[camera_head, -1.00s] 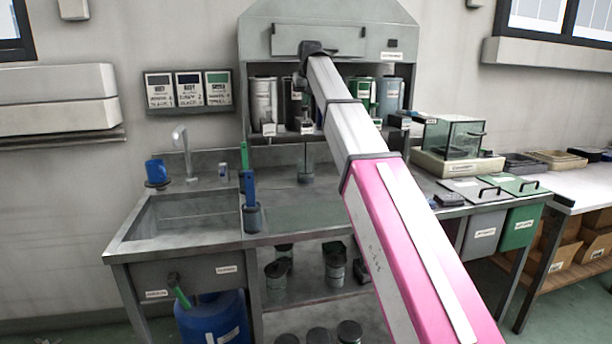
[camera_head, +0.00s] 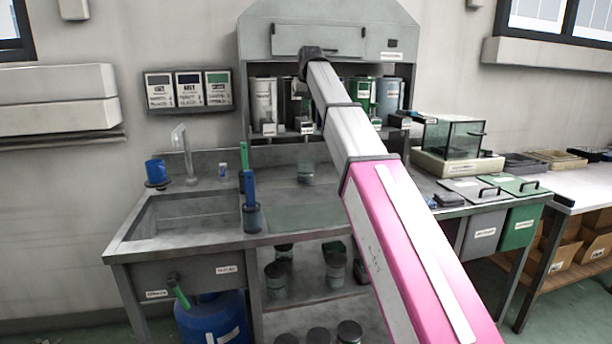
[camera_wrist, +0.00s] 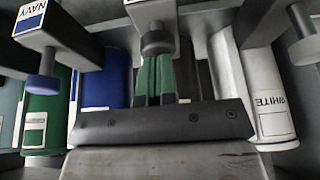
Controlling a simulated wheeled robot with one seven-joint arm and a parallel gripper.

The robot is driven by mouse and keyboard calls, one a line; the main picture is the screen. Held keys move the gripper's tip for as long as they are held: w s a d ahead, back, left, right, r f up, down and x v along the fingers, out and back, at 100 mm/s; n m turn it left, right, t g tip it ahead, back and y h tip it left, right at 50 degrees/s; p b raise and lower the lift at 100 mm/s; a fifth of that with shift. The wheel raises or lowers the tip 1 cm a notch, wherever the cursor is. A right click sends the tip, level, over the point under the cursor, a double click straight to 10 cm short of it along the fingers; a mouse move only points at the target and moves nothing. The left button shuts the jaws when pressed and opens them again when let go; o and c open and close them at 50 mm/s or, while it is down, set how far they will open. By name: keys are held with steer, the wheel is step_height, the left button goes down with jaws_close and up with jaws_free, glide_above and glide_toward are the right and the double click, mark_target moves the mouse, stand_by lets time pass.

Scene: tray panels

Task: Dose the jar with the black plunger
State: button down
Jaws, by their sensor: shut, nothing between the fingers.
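My gripper (camera_wrist: 158,68) is shut and empty, its two green-faced fingers together in the wrist view. A dark round plunger knob (camera_wrist: 157,41) hangs from its housing just beyond the fingertips, in line with them; I cannot tell whether they touch. A dark canister (camera_wrist: 188,82), partly hidden, stands behind the fingers. In the head view a clear jar (camera_head: 306,173) stands upright on the counter below the black dispenser (camera_head: 307,128). My arm's far end hides part of the dispenser row there, and the fingertips are not clear.
The hood (camera_head: 330,42) covers the dispensers. A sink (camera_head: 185,210) and a holder with blue and green tools (camera_head: 252,217) are at left.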

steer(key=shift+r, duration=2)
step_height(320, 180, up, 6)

◆ ◆ ◆ ◆ ◆

■ **Exercise brief**: Write out word for word the lines above that run from the one with "[camera_head, +0.00s]" to the one with "Controlling a simulated". Include both end lines; exclude the images.

■ **Output below**:
[camera_head, +0.00s] 
[camera_wrist, +0.00s] 
Controlling a simulated wheeled robot with one seven-joint arm and a parallel gripper.

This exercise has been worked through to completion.